Harvard y los judíos

Los puentes del judaísmo


El desarrollo de las más prestigiosas universidades norteamericanos no puede desligarse del lugar que a los judíos les cupo en él. Su presencia fue destacada siempre, tanto en el sentido positivo como en el negativo. De la relación de amor-odio entre Harvard y el pueblo judío se pueden extraer varias moralejas.

En el mundo universitario, basta con pronunciar el título Liga Ivy para despertar respeto reverencial. Es el nombre genérico para las siete universidades más restrictivas de los EE.UU. Como le ocurrió a nuestra Universidad Hebrea, también las norteamericanas fueron establecidas aun antes de que el país se independizara.
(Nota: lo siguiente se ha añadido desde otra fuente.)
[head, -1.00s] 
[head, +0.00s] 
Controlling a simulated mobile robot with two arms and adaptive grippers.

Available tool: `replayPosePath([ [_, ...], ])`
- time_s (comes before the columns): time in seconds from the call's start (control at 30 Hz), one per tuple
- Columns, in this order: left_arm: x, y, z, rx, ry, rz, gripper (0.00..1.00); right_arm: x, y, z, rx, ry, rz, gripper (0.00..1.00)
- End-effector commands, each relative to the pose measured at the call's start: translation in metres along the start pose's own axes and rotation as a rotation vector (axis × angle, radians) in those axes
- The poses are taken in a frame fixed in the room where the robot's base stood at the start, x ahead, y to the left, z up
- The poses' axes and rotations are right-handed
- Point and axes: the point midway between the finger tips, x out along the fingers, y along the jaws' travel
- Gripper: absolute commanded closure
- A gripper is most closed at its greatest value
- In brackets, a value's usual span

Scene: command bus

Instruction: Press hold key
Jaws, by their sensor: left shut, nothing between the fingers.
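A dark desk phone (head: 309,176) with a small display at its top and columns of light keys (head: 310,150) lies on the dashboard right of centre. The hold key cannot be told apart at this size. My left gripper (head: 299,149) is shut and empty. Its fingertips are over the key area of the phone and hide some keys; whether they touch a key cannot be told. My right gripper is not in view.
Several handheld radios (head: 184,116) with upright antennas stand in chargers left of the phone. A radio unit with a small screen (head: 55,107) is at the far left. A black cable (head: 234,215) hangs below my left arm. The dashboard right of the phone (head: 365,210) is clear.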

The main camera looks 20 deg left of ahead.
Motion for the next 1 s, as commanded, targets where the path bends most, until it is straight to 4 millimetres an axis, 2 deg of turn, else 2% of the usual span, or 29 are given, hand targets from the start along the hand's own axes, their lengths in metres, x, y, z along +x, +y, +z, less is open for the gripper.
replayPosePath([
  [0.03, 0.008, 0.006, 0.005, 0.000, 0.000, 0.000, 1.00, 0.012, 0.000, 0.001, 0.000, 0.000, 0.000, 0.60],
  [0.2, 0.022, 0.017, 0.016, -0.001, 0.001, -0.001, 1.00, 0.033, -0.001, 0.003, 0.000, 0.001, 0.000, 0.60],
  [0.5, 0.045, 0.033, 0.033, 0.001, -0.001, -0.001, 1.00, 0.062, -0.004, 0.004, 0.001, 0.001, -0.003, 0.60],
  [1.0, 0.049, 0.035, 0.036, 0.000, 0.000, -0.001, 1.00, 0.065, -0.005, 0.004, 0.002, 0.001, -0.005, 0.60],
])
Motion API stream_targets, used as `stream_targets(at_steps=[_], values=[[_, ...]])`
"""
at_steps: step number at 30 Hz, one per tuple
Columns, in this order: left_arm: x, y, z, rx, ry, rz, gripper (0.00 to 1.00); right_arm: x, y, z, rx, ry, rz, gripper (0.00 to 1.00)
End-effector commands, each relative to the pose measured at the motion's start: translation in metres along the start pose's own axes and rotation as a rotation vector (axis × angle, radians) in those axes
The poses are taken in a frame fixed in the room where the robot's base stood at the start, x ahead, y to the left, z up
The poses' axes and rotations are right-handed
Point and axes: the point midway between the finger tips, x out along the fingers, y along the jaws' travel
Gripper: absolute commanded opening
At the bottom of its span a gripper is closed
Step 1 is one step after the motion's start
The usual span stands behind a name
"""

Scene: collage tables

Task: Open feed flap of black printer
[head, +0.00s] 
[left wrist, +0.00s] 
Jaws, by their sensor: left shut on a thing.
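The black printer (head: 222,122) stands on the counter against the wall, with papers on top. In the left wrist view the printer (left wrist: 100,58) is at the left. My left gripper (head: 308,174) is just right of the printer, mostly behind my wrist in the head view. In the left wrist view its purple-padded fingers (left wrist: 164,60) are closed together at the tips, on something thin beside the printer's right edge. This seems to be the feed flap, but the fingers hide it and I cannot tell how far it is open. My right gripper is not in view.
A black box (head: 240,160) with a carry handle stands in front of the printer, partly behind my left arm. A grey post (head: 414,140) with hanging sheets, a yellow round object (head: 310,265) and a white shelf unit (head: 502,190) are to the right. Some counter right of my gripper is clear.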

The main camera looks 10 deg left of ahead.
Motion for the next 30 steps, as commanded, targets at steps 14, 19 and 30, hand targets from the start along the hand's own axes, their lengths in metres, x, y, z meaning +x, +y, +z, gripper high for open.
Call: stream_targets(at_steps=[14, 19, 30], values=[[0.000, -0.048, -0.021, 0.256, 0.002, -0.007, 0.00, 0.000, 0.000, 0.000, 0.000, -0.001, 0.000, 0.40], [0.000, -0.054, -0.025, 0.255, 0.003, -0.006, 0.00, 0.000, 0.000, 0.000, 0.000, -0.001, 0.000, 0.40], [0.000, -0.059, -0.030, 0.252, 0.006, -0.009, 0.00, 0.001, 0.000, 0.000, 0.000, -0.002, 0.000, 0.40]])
De entre ese grupo líder, Harvard despierta una veneración especial, debido a sus logros en las disciplinas más variadas. Allí se creó la primera calculadora electromecánica (1943), allí funcionan el celebérrimo observatorio astronómico y la biblioteca universitaria más grande del planeta con más de once millones de volúmenes (un paradigma para Borges, que imaginaba el paraíso en forma de biblioteca). En los claustros de Harvard se formaron economistas como Galbraith y Samuelson, psicólogos como Bruner y Skinner, políticos como los Roosevelt y los Kennedy, filosófos como Peirce y Santayana, premios Nobel de las más diversas áreas (T.S.Eliot en literatura, Gilbert en química, paz como Bunche). La nómina es interminable e incluye una alta proporción de judíos de renombre, como los jueces de la Suprema Corte Louis Brandeis y Ruth Ginsburg; y personalidades como Carl Sagan, Henry Kissinger, Felix Frankfurter, Bernard Berenson, Morris Raphael Cohen y Nathan Glazer.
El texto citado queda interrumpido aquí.